On 10/18/2021 9:51 PM, Steven Rostedt wrote:
> On Tue, 19 Oct 2021 10:39:47 +0800
> Yang Jihong <> wrote:
>> Hi Steve,
>> On 2021/10/18 21:37, Steven Rostedt wrote:
>>> On Mon, 18 Oct 2021 11:23:14 +0800
>>> Yang Jihong <> wrote:
>>>> Hi Tom and Steven,
>>>> commit 85f726a35e504418 use strncpy instead of memcpy when copying comm,
>>>> on ARM64 machine, this commit causes performance degradation.
>>>> I test the number of instructions executed by invoking the
>>>> trace_sched_switch function once on an arm64 machine:
>>>> 1. Use memcpy, the number of instructions executed is 850.
>>>> 2. Use strncpy, the number of instructions executed 1100.
>>>> That is, use strncpy is almost 250 more instructions than memcpy.
>>>> Has the impact on performance been considered in this commit? :)
>>>> What is the impact of revert the patch?
>>> It's a security issue. And like everything security, there's always going
>>> to be a performance impact. Look at the performance impact due to spectre
>>> and meltdown!
>>> That said, although memcpy() may not be used, we don't need strncpy.
>>> strncpy() will pad the rest of the string with nul bytes. But since the
>>> memory the string is being recorded into is already initialized (or can be
>>> if it isn't), we could use the faster strlcpy().
>>> Have you tried testing it by switching strncpy() with strlcpy()?
>> I have tried testing it by switching strncpy() with strlcpy(), there is
>> no performance improvement, probably because the strlen function is
>> called in strlpy and the string is traversed each time.
> Then there's not much we can do. Security trumps performance. Not to
> mention, the garbage in the comm after the '\0' causes the histograms to
> produce strange results.
> Now for the saved_cmdlines, since it isn't exported directly to user space,
> that one may be put back to memcpy().
> Tom, was there a reason to change saved_cmdlines(), as I'm not sure that is
> leaked. It looks like it is printed with the normal seq_printf() in
> saved_cmdlines_show().

I don't think either of the changes in commit 85f726a35e504418 are directly related to the original problem [1] and therefore changing them back to memcpy or whatever shouldn't affect the histograms since that data is never used in keys.

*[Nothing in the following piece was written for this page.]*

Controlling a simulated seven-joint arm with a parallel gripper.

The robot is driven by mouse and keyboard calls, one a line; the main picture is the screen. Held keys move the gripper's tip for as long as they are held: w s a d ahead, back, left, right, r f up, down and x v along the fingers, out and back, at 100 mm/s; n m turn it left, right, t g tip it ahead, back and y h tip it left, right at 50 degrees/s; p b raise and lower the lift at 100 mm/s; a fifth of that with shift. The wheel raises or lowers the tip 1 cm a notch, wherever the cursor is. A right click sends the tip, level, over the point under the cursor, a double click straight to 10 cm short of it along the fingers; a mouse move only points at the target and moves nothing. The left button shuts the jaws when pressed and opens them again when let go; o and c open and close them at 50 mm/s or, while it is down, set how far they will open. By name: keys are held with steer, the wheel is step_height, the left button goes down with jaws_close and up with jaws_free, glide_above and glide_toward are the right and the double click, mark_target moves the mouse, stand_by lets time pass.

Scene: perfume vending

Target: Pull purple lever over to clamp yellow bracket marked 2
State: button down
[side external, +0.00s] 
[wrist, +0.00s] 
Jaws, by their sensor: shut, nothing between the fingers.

Commit 85f726a35e504418 was basically a follow-on to commit 9f0bbf3115ca (tracing: Use strncpy instead of memcpy for string keys in hist triggers) and was added for completeness after examining other uses of memcpy in the tracing code (there's even a comment in there from you about possible performance hits from changing it ;-)

So anyway, as far as the histograms go, I think optimizing the two changes in 85f726a35e504418 while ignoring trailing garbage can be done without affecting the histogram correctness.



> And it doesn't even look like the saved_cmdlines() is even initialized to
> zero, so it itself could leak memory if it was exposed.